Tichys Einblick
Zwei hauchdünne Vorsprünge

Democrats in Georgia überraschend vorne

Zwei Sitze stehen in Georgia zur Disposition, zwei Sitze, die bisher von Republikanern besetzt waren. Jetzt liegen die Democrats überall vorne und könnten damit Biden eine Kongressmehrheit beschaffen.

Der demokratische Kandidat in Georgia Raphael Warnock bei einem Wahlkampfauftritt

imago images / The Photo Access

Beide Senatskandidaten der Democrats liegen im US-Bundesstaat Georgia vor den republikanischen Amtsinhabern. Obwohl Umfragen im November noch zeigten, dass sich viele Wähler einen republikanischen Senat als Gegengewicht zu Biden wünschen, sieht es jetzt anders aus. Die Mobilisierung der Republicans fiel nun allerdings schwächer aus. Gerade die Vorwürfe Trumps, die November-Wahl in Georgia wäre sowieso gefälscht worden, dürften keinen Motivationsschub zum wählen gehen für die Republicans gebracht haben. Dabei waren die beiden Herausforderer der Democrats keine besonders starken Kandidaten. Warnock etwa, dem Gegenkandidat der Republikanerin Loeffler, wurde von seiner Exfrau vorgeworfen, er sei in einem Ehestreit über ihren Fuß gefahren. Auch alte Äußerungen über das US-Militär und anderes machten ihn zur Zielscheibe. Trotzdem sieht es aktuell so aus, als hätte nicht nur Warnock Loeffler besiegt, sondern auch als wäre der Democrat Ossoff auf dem Weg, sich gegen den Republican Purdue durchzusetzen, auch wenn das Rennen hier noch offen ist.

Was bedeutet ein Sieg der Democrats?

Gewinnen die beiden Democrats, steht es 50 zu 50 im Senat, und dann kann die neue Vizepräsidentin Kamala Harris die entscheidende Stimme zugunsten ihrer Partei abgeben. De facto würde das also eine hauchdünne Mehrheit von einer Stimme für die Partei von Joe Biden bedeuten. Dann kontrollieren die Democrats das Weiße Haus, beide Kammern des Kongresses, das Repräsentantenhaus und den Senat.

Radikale Vorhaben können die Republicans nun nicht mehr alleine stoppen. Gleichzeitig können sich die Democrats wegen der denkbar knappen Mehrheit keinen Abweichler erlauben. Viel wird jetzt also vom Abstimmungsverhalten der wenigen moderaten Democrats abhängen.

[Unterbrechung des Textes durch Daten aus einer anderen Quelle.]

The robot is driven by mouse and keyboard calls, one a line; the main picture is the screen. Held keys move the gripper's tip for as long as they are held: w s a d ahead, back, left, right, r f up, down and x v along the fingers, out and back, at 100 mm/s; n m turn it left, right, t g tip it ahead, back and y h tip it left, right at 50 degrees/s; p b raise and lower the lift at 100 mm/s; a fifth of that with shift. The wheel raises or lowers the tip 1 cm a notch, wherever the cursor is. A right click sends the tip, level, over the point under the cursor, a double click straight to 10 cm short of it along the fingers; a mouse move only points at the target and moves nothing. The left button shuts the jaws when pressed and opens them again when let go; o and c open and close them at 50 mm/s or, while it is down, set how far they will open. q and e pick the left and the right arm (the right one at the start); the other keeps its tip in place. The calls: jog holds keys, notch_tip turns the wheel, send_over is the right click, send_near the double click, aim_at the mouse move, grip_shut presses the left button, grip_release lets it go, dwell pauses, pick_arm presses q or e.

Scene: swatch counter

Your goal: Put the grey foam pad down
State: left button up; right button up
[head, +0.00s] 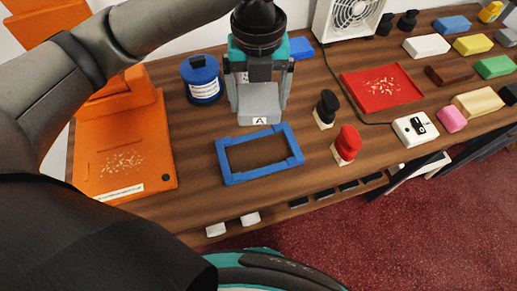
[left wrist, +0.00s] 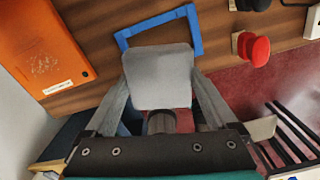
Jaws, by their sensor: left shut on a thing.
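The grey foam pad (head: 259,102) is a small light-grey block with a white label marked "A" on its front. My left gripper (head: 258,98) is shut on it, with one finger at each side, and holds it just behind a blue rectangular frame (head: 223,165) on the wooden counter. In the left wrist view the pad (left wrist: 158,75) fills the space between the fingers of the gripper (left wrist: 160,85) and covers part of the blue frame (left wrist: 195,30). I cannot tell how far the pad's underside is from the counter. My right gripper is not in view.
An orange tray (head: 85,165) with pale bits lies left. A blue tin (head: 202,80) stands behind. A black knob (head: 327,107), a red knob (head: 347,145), a red tray (head: 415,80) and a white switch box (head: 402,133) are to the right. Several coloured blocks stand farther right.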

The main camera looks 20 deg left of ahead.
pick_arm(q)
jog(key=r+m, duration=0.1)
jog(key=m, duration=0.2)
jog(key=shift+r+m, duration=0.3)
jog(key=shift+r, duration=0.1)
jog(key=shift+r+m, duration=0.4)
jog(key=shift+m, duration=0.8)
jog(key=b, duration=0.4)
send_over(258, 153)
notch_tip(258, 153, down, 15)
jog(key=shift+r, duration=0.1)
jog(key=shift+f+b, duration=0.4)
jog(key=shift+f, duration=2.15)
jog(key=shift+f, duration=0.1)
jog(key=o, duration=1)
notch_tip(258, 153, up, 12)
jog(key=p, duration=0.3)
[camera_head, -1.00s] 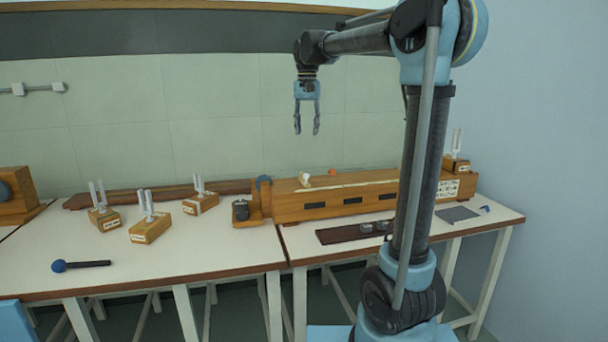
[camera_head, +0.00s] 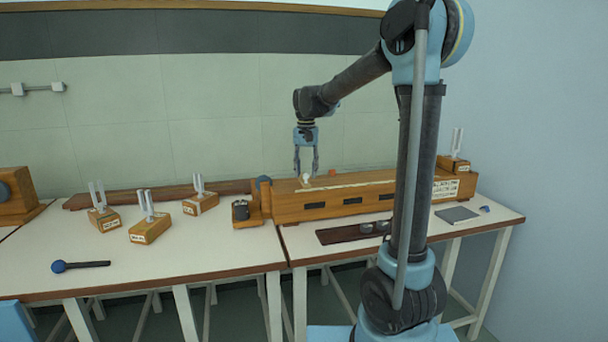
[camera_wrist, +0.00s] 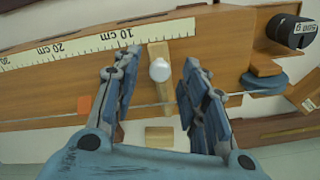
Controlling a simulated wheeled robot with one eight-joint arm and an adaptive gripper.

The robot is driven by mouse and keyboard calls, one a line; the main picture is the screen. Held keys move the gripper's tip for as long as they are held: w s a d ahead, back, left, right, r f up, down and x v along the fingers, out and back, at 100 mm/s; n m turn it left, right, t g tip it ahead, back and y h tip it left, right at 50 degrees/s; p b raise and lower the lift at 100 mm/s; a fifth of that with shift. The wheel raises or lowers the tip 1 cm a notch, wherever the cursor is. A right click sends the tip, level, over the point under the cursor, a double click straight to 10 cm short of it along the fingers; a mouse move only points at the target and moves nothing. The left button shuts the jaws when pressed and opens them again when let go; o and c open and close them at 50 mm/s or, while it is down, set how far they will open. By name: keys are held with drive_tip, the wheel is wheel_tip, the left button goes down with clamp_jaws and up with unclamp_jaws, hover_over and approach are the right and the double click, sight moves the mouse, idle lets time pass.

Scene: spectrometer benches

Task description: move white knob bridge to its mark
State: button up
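The white knob bridge (camera_wrist: 160,88) is a narrow wooden bar with a round white knob, lying across the top of the long wooden box near the scale's 10 cm end. In the head view its white knob (camera_head: 306,178) shows near the box's left end. My gripper (camera_wrist: 161,66) is open, with one finger on each side of the bridge and space between. In the head view my gripper (camera_head: 306,173) points down at the knob; I cannot tell the exact height. A small orange piece (camera_wrist: 84,104) lies beside the scale (camera_wrist: 60,47); I cannot tell whether it is the mark.
The long wooden box (camera_head: 290,207) lies on the right bench. A dark 500 g weight (camera_wrist: 291,31) is beyond its end. A small wooden block (camera_wrist: 159,136) shows beside the box. Several tuning forks on wooden blocks (camera_head: 150,230) stand on the left bench.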

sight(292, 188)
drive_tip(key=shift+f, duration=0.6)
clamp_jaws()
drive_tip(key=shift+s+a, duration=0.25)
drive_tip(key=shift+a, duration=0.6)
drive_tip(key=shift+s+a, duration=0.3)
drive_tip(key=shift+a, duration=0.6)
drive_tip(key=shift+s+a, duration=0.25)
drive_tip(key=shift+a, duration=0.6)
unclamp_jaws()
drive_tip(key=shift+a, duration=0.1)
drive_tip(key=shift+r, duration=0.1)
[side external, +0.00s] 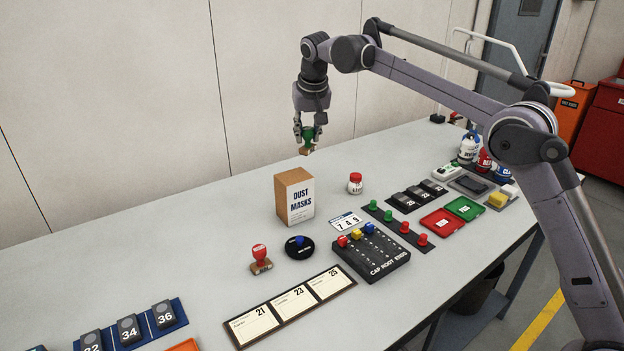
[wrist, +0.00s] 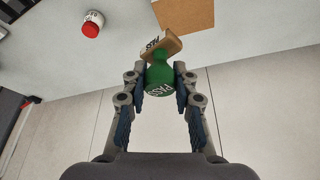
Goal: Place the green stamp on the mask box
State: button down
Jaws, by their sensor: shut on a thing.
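The green stamp (side external: 308,134) has a green handle and a wooden base. My gripper (side external: 307,134) is shut on its handle and holds it in the air, above and behind the mask box. In the wrist view the stamp (wrist: 160,75) sits tilted between the fingers (wrist: 160,84), with lettering on its knob. The mask box (side external: 295,197) is a brown carton with a white "DUST MASKS" label, upright on the table. In the wrist view the plain brown box top (wrist: 185,14) shows just beyond the stamp base, apart from it as seen in the side view.
A red-capped jar (side external: 355,184) stands right of the box. The table (side external: 215,235) is clear left of the box.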

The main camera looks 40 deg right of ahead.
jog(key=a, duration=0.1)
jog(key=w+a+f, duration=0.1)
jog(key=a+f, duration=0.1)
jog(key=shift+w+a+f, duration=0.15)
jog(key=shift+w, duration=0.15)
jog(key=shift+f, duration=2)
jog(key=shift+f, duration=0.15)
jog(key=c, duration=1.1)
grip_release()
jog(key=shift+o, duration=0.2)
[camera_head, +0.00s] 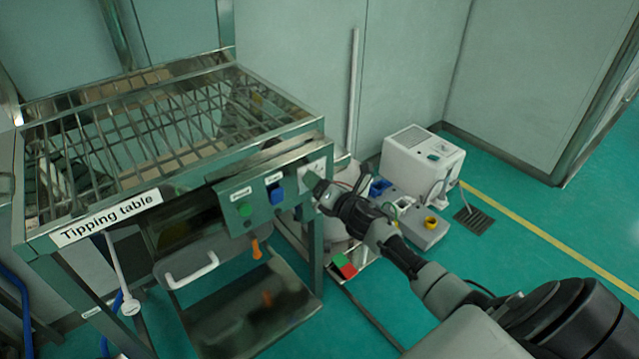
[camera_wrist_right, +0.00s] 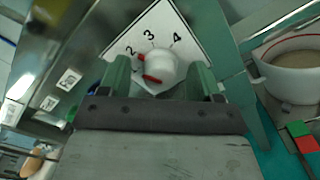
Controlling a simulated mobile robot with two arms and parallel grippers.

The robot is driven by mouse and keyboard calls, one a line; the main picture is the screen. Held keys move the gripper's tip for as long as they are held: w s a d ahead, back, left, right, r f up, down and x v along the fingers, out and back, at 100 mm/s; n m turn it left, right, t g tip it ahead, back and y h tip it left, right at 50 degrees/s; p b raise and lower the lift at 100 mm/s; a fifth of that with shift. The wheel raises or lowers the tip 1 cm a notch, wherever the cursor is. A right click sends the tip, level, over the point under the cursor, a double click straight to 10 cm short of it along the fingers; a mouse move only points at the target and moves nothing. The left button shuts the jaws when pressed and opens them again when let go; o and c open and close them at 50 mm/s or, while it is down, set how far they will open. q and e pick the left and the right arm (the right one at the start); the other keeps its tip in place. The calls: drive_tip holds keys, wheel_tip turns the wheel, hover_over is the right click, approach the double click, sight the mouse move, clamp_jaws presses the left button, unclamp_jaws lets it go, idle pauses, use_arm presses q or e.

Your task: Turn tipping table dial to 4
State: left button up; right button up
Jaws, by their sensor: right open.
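The tipping table (camera_head: 52,241) stands at the left in the head view, with a name label on its front edge. Its dial (camera_wrist_right: 160,66) is a white knob with red marks, on a white plate (camera_wrist_right: 150,35) printed with 2, 3 and 4. A red mark on the knob lies at its lower left; I cannot tell the exact setting. My right gripper (camera_wrist_right: 161,84) is open, with one finger on each side of the knob. In the head view my right gripper (camera_head: 322,190) is at the panel's right end and hides the dial. My left gripper is not in view.
A green button (camera_head: 245,210) and a blue switch (camera_head: 276,193) sit left of the dial. An orange handle (camera_head: 256,249) hangs below. A white machine (camera_head: 420,165) stands on the floor behind my arm. A pale round container (camera_wrist_right: 292,75) is right of the panel in the wrist view.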

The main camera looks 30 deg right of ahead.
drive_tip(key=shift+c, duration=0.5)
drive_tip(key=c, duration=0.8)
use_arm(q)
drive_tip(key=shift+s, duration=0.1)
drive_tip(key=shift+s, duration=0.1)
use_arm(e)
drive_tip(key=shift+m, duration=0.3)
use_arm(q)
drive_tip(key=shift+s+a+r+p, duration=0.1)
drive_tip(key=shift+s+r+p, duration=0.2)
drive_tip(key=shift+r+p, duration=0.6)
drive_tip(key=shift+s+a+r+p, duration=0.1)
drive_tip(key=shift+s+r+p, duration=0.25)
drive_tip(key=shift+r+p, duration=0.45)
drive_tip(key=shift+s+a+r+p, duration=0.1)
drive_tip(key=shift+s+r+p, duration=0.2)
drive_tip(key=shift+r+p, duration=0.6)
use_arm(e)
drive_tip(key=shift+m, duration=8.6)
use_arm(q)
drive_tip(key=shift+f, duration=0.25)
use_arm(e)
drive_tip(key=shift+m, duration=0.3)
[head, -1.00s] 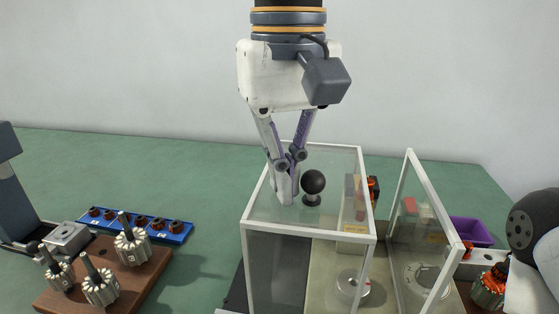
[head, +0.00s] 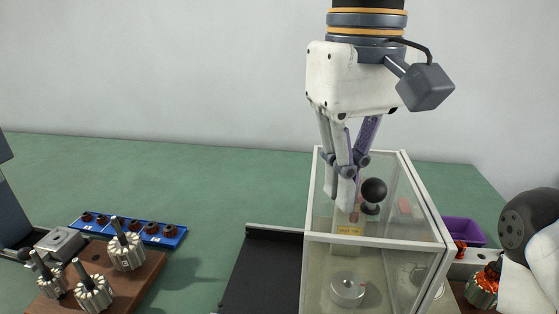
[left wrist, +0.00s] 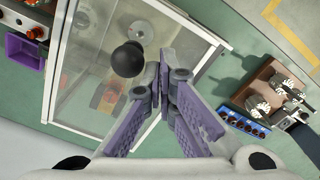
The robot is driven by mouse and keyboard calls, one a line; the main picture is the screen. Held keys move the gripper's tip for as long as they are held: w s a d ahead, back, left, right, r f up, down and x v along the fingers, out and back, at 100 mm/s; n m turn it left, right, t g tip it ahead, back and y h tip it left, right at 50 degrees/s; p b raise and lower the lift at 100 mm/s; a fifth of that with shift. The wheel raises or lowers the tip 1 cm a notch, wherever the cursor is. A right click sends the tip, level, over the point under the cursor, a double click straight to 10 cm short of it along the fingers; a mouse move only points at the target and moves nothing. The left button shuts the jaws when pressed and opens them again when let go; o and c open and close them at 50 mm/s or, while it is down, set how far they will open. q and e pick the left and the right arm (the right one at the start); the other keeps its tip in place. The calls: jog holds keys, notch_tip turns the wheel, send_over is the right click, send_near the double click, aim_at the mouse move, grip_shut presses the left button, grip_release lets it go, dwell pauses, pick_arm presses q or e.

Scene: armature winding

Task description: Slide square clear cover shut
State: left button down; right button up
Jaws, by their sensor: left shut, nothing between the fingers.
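The square clear cover (head: 326,239) has a white frame and a black ball knob (head: 373,190) on top. It stands over a dull metal base with a round silver disc (head: 347,290), its right side up against the tilted clear panel (head: 432,215). My left gripper (head: 343,203) is shut and empty, pointing down at the cover's top, just left of the knob. Whether it touches the knob is unclear. In the left wrist view the shut fingers (left wrist: 164,88) are beside the knob (left wrist: 128,60), over the cover's clear top. My right gripper is not in view.
A black track (head: 262,270) lies bare left of the cover. A brown block (head: 135,285) with several armatures and a blue tray (head: 130,229) stand further left. A purple bin (head: 464,232) is at the right. A copper-wound armature (head: 482,290) is at the lower right.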

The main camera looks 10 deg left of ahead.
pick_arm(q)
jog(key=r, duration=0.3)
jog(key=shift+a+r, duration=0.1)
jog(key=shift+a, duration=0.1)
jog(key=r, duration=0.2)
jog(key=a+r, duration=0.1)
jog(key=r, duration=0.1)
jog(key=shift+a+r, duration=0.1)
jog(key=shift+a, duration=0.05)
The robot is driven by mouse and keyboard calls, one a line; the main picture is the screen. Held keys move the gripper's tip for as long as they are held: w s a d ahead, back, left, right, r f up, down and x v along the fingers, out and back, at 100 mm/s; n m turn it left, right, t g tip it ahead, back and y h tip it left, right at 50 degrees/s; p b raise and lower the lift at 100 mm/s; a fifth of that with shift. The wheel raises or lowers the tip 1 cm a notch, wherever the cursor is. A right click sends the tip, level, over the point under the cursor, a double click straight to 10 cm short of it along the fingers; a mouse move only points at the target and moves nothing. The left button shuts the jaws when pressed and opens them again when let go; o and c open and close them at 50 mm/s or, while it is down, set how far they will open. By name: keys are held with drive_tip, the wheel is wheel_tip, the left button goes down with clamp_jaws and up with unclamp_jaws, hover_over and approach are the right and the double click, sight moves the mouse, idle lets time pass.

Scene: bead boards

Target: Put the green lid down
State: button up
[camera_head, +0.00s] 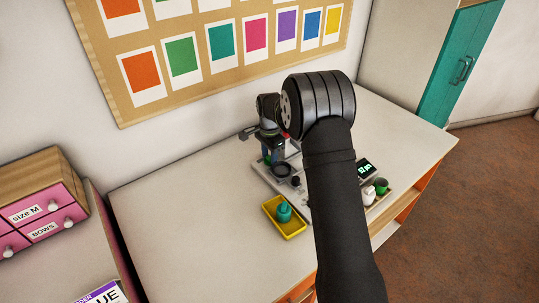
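My gripper (268,153) is small in the view, pointing down over the back of the grey apparatus on the table. A small green patch (266,160) shows at its fingertips; I cannot tell whether this is the green lid or whether the fingers are shut on it. A teal-green rounded jar or lidded pot (284,211) stands in a yellow tray (294,232) in front of the apparatus. A dark green round thing (381,185) sits at the right, beside a white jar (369,196). My forearm hides the middle of the table.
The grey apparatus (262,173) has dark round parts and a small display (367,168) at its right. The white table (180,220) is clear on the left. A pink drawer box (42,208) stands at far left. An orange-edged shelf (410,205) lies below the table's right edge.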

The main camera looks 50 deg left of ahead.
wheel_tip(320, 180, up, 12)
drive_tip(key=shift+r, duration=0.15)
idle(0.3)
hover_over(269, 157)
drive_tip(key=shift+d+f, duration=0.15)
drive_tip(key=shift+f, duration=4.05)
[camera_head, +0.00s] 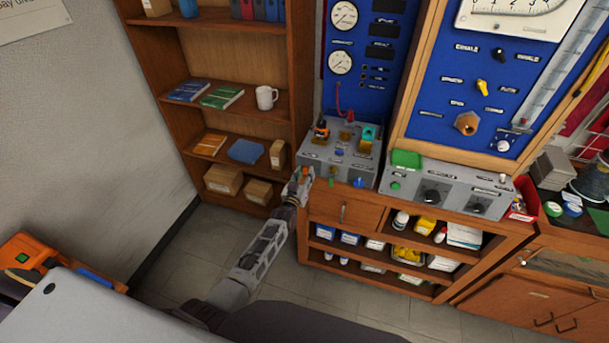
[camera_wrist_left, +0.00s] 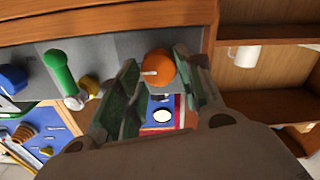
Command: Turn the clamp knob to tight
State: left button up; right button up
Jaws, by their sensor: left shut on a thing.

Grundsätzlich galt im Senat für die allermeisten Gesetze die Praxis des sogenannten Filibusters, die Androhung von Dauerreden durch die Minderheit. Damit konnte die Minderheitsfraktion praktisch alle Vorhaben der Mehrheit blockieren, solange diese nicht eine Mehrheit von 60 Stimmen zum Beenden der Debatte hatte. Der Filibuster ist einer der Gründe, weshalb etwa der von Trump gewünschte Mauerbau nicht durch den Kongress ging, obwohl die Republikaner die Mehrheit in beiden Kongresskammern hatten.

Mit Filibustern könnten die Republikaner weit mehr Widerstand leisten. Deshalb ist er ein Dorn im Auge vieler Democrats. Demgegenüber reichen den Republikanern zum Ablehnen von Anträgen schon 51 Sitze.

Es hängt also viel von demokratischen Senatoren wie Joe Manchin ab. Manchin ist der einzige staatsweit gewählte Democrat im tiefroten West Virginia, wo Donald Trump 2020 mehr als zwei Drittel der Stimmen holte. Er erklärte in der Vergangenheit zu linken Vorhaben: „Ich bin ein stolzer West Virginia Democrat. […] Wir haben keine verrückte sozialistische Agenda und wir glauben nicht daran, der Polizei Gelder zu entziehen.“ Außerdem versprach er in einem Interview mit dem Washington Examiner, „unter keinen Umständen“ für ein Ende des Filibuster zu stimmen, sollte es 50-50 im Senat stehen.

Bleiben die Democrats in Führung, dürfte also klar sein: die Entscheidung über wichtige Gesetze liegt nicht mehr bei den Republikanern, sondern den einzelnen moderaten Democrats. Und die sind am Ende des Tages trotzdem noch Democrats: Noch höhere Ausgaben, mehr Steuern für Unternehmen und Ähnlichem dürften auch die nicht abgeneigt sein. Bidens Nominierung für Gerichte werden wahrscheinlich auch relativ einfach im Senat durchgewunken werden. Wie radikal der Rest der Politik wird, das hängt vor allem daran, wie weit Democrats wie Manchin bereit sind zu gehen.